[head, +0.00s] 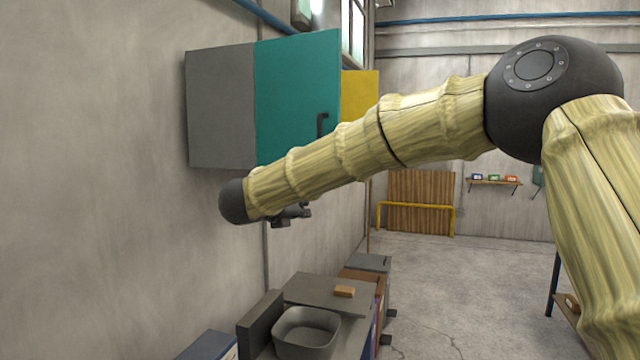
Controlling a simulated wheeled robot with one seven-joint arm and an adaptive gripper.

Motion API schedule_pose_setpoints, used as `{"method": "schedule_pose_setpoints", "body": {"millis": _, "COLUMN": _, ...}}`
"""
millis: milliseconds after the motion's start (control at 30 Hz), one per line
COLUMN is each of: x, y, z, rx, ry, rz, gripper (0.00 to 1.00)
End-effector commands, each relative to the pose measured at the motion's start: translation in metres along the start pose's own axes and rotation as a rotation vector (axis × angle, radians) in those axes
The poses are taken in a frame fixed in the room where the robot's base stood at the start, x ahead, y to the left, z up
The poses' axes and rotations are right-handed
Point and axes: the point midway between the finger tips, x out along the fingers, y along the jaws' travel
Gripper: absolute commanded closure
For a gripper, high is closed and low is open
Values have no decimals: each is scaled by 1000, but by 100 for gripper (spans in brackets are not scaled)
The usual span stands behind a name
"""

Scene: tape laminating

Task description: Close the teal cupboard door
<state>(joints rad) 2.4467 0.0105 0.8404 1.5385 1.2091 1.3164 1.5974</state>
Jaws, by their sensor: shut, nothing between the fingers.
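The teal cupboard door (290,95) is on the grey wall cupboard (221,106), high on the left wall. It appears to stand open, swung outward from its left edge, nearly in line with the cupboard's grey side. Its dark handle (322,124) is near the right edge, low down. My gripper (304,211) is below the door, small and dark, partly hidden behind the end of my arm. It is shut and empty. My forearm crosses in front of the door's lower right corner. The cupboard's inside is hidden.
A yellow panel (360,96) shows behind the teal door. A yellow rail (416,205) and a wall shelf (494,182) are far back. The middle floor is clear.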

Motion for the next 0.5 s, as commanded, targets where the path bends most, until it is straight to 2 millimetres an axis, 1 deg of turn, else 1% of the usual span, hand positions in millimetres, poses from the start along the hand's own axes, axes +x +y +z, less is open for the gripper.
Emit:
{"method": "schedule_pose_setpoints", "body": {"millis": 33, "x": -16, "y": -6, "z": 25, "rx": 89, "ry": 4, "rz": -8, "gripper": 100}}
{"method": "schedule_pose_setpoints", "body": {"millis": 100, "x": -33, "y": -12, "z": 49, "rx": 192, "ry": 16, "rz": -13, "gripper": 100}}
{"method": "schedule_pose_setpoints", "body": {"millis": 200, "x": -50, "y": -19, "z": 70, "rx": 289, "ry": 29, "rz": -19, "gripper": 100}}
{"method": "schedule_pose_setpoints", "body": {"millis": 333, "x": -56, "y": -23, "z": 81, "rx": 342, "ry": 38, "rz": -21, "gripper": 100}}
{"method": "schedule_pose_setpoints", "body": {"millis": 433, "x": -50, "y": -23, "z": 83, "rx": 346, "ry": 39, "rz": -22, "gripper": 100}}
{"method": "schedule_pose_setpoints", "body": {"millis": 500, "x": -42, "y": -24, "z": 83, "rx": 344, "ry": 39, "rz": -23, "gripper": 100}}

———

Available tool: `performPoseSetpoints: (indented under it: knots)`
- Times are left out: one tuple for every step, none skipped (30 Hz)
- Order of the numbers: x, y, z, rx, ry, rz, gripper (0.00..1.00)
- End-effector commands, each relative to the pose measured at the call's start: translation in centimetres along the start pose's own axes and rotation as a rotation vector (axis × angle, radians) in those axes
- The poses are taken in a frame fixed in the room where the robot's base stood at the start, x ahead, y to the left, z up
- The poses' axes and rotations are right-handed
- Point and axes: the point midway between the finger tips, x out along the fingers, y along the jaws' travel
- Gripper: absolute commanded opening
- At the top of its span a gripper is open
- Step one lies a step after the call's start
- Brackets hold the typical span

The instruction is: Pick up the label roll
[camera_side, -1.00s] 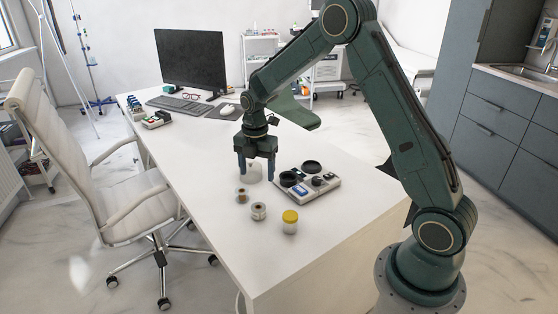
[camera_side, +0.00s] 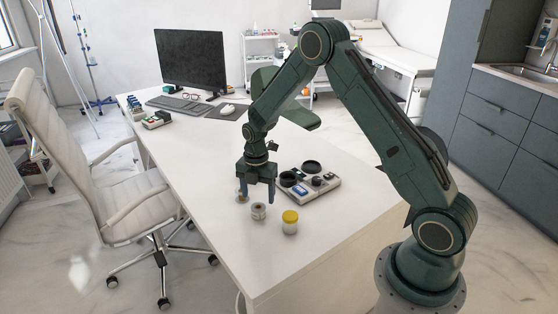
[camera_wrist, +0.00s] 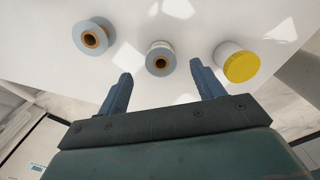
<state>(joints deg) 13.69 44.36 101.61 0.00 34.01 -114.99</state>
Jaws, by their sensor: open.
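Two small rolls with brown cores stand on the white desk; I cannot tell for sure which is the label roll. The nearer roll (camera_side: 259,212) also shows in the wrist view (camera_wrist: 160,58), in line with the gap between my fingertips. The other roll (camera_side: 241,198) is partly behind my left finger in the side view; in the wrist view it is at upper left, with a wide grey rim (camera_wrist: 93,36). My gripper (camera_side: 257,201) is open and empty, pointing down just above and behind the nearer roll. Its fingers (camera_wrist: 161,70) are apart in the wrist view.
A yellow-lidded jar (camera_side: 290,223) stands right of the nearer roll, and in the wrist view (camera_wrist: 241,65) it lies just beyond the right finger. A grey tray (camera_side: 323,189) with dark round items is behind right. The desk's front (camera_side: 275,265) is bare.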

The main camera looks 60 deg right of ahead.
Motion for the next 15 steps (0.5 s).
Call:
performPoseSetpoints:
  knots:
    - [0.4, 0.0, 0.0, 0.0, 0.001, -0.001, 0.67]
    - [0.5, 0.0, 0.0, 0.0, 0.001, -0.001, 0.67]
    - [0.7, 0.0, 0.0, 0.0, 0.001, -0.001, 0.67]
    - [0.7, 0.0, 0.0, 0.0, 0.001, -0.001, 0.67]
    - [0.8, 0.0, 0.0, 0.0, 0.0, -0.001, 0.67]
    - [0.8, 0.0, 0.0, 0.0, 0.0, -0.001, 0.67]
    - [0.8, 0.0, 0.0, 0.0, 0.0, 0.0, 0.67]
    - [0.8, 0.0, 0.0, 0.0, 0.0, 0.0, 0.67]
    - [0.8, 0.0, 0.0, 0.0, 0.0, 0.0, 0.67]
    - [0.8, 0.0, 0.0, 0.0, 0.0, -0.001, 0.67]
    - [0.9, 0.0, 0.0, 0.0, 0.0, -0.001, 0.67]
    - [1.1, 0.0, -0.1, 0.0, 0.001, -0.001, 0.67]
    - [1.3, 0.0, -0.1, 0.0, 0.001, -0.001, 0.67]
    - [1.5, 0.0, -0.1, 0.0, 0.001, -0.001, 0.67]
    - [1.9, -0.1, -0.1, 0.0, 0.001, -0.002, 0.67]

———

→ PROBLEM DESCRIPTION:
Copy, from the material, each line that holds the string "after".

→ CORRECT OUTPUT:
millis: milliseconds after the motion's start (control at 30 Hz), one per line
- Step one lies a step after the call's start

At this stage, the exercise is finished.